There isn't a mechanism as direct that would lead a higher abortion rate to get more people in prison (or to increase the homicide rate or rate of violent crimes). So trying to tie a homicide rate that is 400% higher in the USA to abortion rates that are 20% higher is not as clear a correlation. Specially if you are trying to use it as the primary cause instead of looking at drug offences first.

Anonymous said...

About one in nine black men between the ages of 20 and 34 are in prison in the US. Disproportionately high by a factor of more that three (source: Pew Center).

B in C

Anonymous said...

If you had longer prison sentences you would get less people in jail in the long term.
At the moment young people are given so many second chances that the law is considered a joke, they just know nothing is going to happen.
Even gang rapists only get 5-6 years, and will be out much earlier.

Disproportionate, Anon?
In what regard?
The crimerates in some of those intercity neighborhoods are much higher than average, so ofcourse people from those areas are more likely to be in prison.

droog said...

Anon The First has it right. There's all sorts of weird ways in which the judicial system comes down harder on minorities, particularly blacks.

Someone had the great idea of imposing harsher sentences for crack cocaine offences than for powder cocaine offences. Why? Who knows? Maybe powder cocaine is more family friendly or Fair Trade. Anyway, the consequence of the law is that wealthy people who can afford powder cocaine get lighter sentences than poor people on crack. And that hurts blacks more.

Another story I heard is that after controlling for all other variables governors and presidents are more likely to pardon white criminals than black ones. It's not an explicit policy, just bias at work.
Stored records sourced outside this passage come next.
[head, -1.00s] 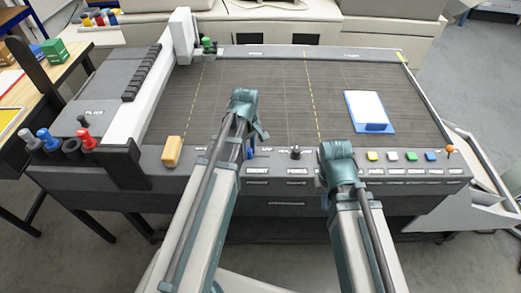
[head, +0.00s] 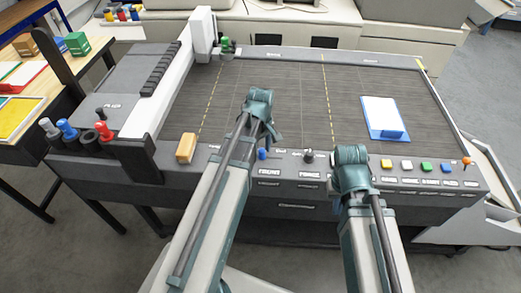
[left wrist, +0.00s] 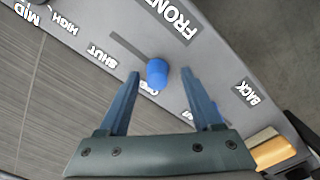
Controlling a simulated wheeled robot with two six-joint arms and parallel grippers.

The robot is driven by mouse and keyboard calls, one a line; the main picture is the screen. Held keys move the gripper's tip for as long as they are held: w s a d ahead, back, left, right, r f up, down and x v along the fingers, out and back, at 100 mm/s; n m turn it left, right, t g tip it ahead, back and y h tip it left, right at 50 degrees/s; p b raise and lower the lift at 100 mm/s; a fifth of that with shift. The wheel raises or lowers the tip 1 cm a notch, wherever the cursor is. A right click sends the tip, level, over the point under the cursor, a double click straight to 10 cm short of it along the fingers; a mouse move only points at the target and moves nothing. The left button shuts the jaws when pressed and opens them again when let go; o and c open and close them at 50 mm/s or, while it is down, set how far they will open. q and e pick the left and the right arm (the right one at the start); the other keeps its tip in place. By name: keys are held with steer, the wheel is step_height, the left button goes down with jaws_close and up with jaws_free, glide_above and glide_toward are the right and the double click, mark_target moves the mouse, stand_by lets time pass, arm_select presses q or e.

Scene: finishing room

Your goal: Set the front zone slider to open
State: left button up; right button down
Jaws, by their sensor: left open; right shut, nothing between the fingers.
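The front zone slider has a blue knob (left wrist: 157,72) in a dark slot (left wrist: 128,48) next to the FRONT label (left wrist: 170,18). The knob is at the slot's end away from the SHUT label (left wrist: 102,56); the label beside the knob is partly hidden. In the head view the blue knob (head: 263,154) is on the machine's front panel. My left gripper (left wrist: 161,73) is open, with its fingertips on either side of the knob; I cannot tell whether they touch it. My right gripper (head: 350,158) is shut over the panel further right; its fingertips are hidden.
A black knob (head: 308,156) stands between the two arms. A wooden block (head: 186,148) is left of the slider. Coloured buttons (head: 406,165) and an orange-tipped lever (head: 467,161) are at the right. A blue clipboard (head: 389,135) lies on the dark bed.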

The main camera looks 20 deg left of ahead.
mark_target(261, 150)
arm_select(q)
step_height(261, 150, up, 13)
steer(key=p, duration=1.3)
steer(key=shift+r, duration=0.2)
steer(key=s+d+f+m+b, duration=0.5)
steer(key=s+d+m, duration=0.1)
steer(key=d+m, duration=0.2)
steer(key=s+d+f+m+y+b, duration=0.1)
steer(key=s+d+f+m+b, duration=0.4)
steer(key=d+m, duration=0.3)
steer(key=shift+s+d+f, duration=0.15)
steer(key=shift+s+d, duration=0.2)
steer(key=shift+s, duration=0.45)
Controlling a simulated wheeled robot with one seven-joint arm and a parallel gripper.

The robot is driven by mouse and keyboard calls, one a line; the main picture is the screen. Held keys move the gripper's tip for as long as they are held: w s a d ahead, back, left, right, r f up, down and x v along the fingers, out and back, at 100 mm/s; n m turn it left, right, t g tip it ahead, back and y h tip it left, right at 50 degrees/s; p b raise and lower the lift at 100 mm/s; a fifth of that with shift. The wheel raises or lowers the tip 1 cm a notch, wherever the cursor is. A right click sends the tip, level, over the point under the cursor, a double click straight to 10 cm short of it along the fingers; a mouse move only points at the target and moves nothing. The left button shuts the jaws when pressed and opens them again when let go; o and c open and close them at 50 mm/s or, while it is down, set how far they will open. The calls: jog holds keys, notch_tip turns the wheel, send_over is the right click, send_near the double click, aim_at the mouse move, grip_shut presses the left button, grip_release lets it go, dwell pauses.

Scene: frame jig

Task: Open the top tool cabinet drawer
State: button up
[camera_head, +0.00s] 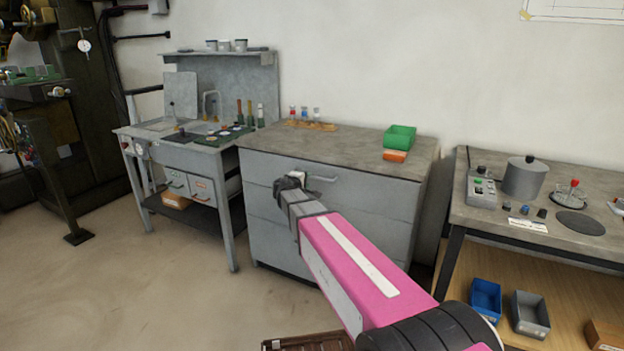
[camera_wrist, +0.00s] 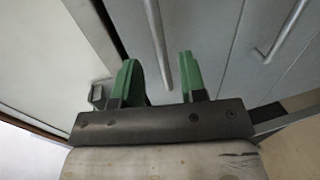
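The grey tool cabinet (camera_head: 385,215) stands against the wall, with its drawer fronts facing me. The top drawer (camera_head: 365,190) looks flush with the cabinet front. Its bar handle (camera_head: 322,179) shows just right of my gripper (camera_head: 290,182), which hides the handle's left part. In the wrist view my gripper (camera_wrist: 160,78) has its two green fingers spread apart. A bar handle (camera_wrist: 159,42) runs between them, nearer the right finger. I cannot tell whether a finger touches it. A second handle (camera_wrist: 284,38) shows further right on another drawer front.
On the cabinet top sit a green bin (camera_head: 399,137), an orange box (camera_head: 395,156) and a small rack (camera_head: 312,125). A grey workbench (camera_head: 222,205) stands close on the left. Another bench (camera_head: 455,215) stands on the right. The floor (camera_head: 130,290) at front left is clear.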

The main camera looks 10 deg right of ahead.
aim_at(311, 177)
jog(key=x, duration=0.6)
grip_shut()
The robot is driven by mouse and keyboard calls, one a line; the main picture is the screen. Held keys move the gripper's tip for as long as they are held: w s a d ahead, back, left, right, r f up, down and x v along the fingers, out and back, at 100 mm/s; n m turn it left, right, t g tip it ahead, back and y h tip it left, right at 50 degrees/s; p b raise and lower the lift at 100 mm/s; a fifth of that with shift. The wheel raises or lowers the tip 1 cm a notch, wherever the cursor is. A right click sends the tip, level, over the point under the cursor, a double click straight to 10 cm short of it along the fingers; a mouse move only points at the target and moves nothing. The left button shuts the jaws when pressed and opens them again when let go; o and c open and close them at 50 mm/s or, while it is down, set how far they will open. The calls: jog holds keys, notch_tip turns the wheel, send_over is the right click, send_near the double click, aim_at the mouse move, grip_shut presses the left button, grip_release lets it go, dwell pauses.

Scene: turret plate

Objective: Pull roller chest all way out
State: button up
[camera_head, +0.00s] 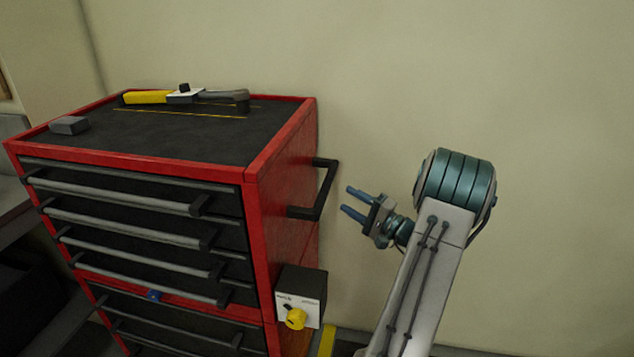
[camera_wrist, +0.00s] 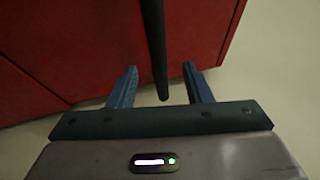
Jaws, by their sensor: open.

Those are just two examples, but the social and cultural forces are still present, even if less strong than in the past.

Anonymous said...

By disproportionate I meant simply compared to other ethnic groups - and I mean both "disproportionate" and "ethnic" as neutral, descriptive terms.

If one wants to ask if this raises moral questions, it does, both of the subtle differences noted above by Droog and of the thornier questions about the relationship between poverty, crime rates and ethnicity. Poor people get into this sort of crime more easily, I expect, and are more likely to get caught too. They have more limited economic opportunities; and, yes, they live in poorer neighbourhoods where there is a greater concentration of the visible forms of drugs and drug-related crime.

Of course, it is equally wrong for a poor person to go for drug-related crime or a rich person to go for white-collar crime. I'm not seeking to justify either, This is just about facts, description.

RenterGirl said...

The point about disproportionate levels of incarceration for ethnic minorities needs restating. Also - poor people's lack of quality defence (the murder trial where the fact that the defence attorney slept throughout the trial was not considered disadvantageous to the the trial.)There is also a hard to make case for correlation between low crime and high levels of imprisonment. Other factors are at play.

Michael Fowke said...

I think in America the more money you have the more justice you get.

Anonymous said...

Lock em up. Find them and flog em...

Anonymous said...

I don't think this statistic tells us much on its own. How about comparing rates of imprisonment with crime rates?